** Stated goal **
Copy out all the entries exactly.

### Material provided

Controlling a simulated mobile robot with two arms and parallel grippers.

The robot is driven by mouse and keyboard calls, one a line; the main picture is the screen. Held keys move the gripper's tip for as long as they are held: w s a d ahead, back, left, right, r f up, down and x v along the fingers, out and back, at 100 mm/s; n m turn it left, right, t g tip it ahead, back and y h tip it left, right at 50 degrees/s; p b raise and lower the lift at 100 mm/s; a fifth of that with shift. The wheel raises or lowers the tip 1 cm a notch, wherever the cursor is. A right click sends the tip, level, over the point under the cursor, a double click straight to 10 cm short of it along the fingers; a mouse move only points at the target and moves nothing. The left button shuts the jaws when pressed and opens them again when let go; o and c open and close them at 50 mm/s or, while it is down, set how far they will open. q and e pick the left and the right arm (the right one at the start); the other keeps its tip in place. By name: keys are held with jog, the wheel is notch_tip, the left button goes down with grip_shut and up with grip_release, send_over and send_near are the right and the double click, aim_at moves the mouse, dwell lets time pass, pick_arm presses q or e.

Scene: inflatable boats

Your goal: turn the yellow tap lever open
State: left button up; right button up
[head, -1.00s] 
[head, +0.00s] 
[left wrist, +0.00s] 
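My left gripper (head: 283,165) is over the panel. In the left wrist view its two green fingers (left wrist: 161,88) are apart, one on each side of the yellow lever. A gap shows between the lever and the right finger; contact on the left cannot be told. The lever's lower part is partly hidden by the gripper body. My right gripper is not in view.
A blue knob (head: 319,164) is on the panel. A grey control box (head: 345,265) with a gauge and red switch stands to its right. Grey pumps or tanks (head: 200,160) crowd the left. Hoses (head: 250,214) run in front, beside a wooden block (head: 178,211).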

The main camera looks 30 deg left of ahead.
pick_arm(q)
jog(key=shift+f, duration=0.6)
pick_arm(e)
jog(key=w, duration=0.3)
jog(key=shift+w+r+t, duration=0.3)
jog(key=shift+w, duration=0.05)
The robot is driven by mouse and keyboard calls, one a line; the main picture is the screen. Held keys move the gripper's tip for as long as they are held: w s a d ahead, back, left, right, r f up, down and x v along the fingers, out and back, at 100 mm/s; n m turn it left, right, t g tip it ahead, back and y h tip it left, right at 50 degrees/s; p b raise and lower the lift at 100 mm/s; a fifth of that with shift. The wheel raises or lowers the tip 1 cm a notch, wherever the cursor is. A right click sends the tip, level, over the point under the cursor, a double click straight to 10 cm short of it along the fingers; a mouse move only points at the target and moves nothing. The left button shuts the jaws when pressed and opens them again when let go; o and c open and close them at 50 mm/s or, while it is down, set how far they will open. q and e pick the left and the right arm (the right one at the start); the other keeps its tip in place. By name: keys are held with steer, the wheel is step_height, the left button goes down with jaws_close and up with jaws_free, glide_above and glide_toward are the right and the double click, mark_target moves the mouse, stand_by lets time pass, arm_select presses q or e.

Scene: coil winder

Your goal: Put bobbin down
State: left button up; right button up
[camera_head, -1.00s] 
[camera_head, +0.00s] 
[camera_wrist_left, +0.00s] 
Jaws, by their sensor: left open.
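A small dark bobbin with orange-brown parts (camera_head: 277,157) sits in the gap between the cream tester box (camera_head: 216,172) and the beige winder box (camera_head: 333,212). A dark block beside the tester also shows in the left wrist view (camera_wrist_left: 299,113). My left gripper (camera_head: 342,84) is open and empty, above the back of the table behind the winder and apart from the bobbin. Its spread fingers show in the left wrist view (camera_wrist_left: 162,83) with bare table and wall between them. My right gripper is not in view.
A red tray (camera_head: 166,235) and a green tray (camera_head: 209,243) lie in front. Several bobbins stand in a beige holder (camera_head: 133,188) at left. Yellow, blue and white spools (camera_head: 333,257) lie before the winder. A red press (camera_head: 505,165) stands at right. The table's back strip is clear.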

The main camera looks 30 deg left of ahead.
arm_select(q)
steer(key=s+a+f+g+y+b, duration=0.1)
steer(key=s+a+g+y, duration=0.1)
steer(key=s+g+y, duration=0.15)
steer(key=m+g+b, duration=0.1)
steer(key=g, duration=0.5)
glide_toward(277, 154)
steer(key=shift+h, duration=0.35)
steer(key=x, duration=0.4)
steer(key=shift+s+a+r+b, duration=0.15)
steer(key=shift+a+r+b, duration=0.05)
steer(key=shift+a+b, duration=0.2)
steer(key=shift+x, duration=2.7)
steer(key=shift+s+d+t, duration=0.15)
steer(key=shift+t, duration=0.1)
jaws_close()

######

** The result **
Controlling a simulated mobile robot with two arms and parallel grippers.

The robot is driven by mouse and keyboard calls, one a line; the main picture is the screen. Held keys move the gripper's tip for as long as they are held: w s a d ahead, back, left, right, r f up, down and x v along the fingers, out and back, at 100 mm/s; n m turn it left, right, t g tip it ahead, back and y h tip it left, right at 50 degrees/s; p b raise and lower the lift at 100 mm/s; a fifth of that with shift. The wheel raises or lowers the tip 1 cm a notch, wherever the cursor is. A right click sends the tip, level, over the point under the cursor, a double click straight to 10 cm short of it along the fingers; a mouse move only points at the target and moves nothing. The left button shuts the jaws when pressed and opens them again when let go; o and c open and close them at 50 mm/s or, while it is down, set how far they will open. q and e pick the left and the right arm (the right one at the start); the other keeps its tip in place. By name: keys are held with jog, the wheel is notch_tip, the left button goes down with grip_shut and up with grip_release, send_over and send_near are the right and the double click, aim_at moves the mouse, dwell lets time pass, pick_arm presses q or e.

Scene: inflatable boats

Your goal: turn the yellow tap lever open
State: left button up; right button up
[head, -1.00s] 
[head, +0.00s] 
[left wrist, +0.00s] 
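My left gripper (head: 283,165) is over the panel. In the left wrist view its two green fingers (left wrist: 161,88) are apart, one on each side of the yellow lever. A gap shows between the lever and the right finger; contact on the left cannot be told. The lever's lower part is partly hidden by the gripper body. My right gripper is not in view.
A blue knob (head: 319,164) is on the panel. A grey control box (head: 345,265) with a gauge and red switch stands to its right. Grey pumps or tanks (head: 200,160) crowd the left. Hoses (head: 250,214) run in front, beside a wooden block (head: 178,211).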

The main camera looks 30 deg left of ahead.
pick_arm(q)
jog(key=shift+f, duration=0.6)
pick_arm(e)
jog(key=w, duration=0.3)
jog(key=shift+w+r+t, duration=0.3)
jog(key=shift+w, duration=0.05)
The robot is driven by mouse and keyboard calls, one a line; the main picture is the screen. Held keys move the gripper's tip for as long as they are held: w s a d ahead, back, left, right, r f up, down and x v along the fingers, out and back, at 100 mm/s; n m turn it left, right, t g tip it ahead, back and y h tip it left, right at 50 degrees/s; p b raise and lower the lift at 100 mm/s; a fifth of that with shift. The wheel raises or lowers the tip 1 cm a notch, wherever the cursor is. A right click sends the tip, level, over the point under the cursor, a double click straight to 10 cm short of it along the fingers; a mouse move only points at the target and moves nothing. The left button shuts the jaws when pressed and opens them again when let go; o and c open and close them at 50 mm/s or, while it is down, set how far they will open. q and e pick the left and the right arm (the right one at the start); the other keeps its tip in place. By name: keys are held with steer, the wheel is step_height, the left button goes down with jaws_close and up with jaws_free, glide_above and glide_toward are the right and the double click, mark_target moves the mouse, stand_by lets time pass, arm_select presses q or e.

Scene: coil winder

Your goal: Put bobbin down
State: left button up; right button up
[camera_head, -1.00s] 
[camera_head, +0.00s] 
[camera_wrist_left, +0.00s] 
Jaws, by their sensor: left open.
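A small dark bobbin with orange-brown parts (camera_head: 277,157) sits in the gap between the cream tester box (camera_head: 216,172) and the beige winder box (camera_head: 333,212). A dark block beside the tester also shows in the left wrist view (camera_wrist_left: 299,113). My left gripper (camera_head: 342,84) is open and empty, above the back of the table behind the winder and apart from the bobbin. Its spread fingers show in the left wrist view (camera_wrist_left: 162,83) with bare table and wall between them. My right gripper is not in view.
A red tray (camera_head: 166,235) and a green tray (camera_head: 209,243) lie in front. Several bobbins stand in a beige holder (camera_head: 133,188) at left. Yellow, blue and white spools (camera_head: 333,257) lie before the winder. A red press (camera_head: 505,165) stands at right. The table's back strip is clear.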

The main camera looks 30 deg left of ahead.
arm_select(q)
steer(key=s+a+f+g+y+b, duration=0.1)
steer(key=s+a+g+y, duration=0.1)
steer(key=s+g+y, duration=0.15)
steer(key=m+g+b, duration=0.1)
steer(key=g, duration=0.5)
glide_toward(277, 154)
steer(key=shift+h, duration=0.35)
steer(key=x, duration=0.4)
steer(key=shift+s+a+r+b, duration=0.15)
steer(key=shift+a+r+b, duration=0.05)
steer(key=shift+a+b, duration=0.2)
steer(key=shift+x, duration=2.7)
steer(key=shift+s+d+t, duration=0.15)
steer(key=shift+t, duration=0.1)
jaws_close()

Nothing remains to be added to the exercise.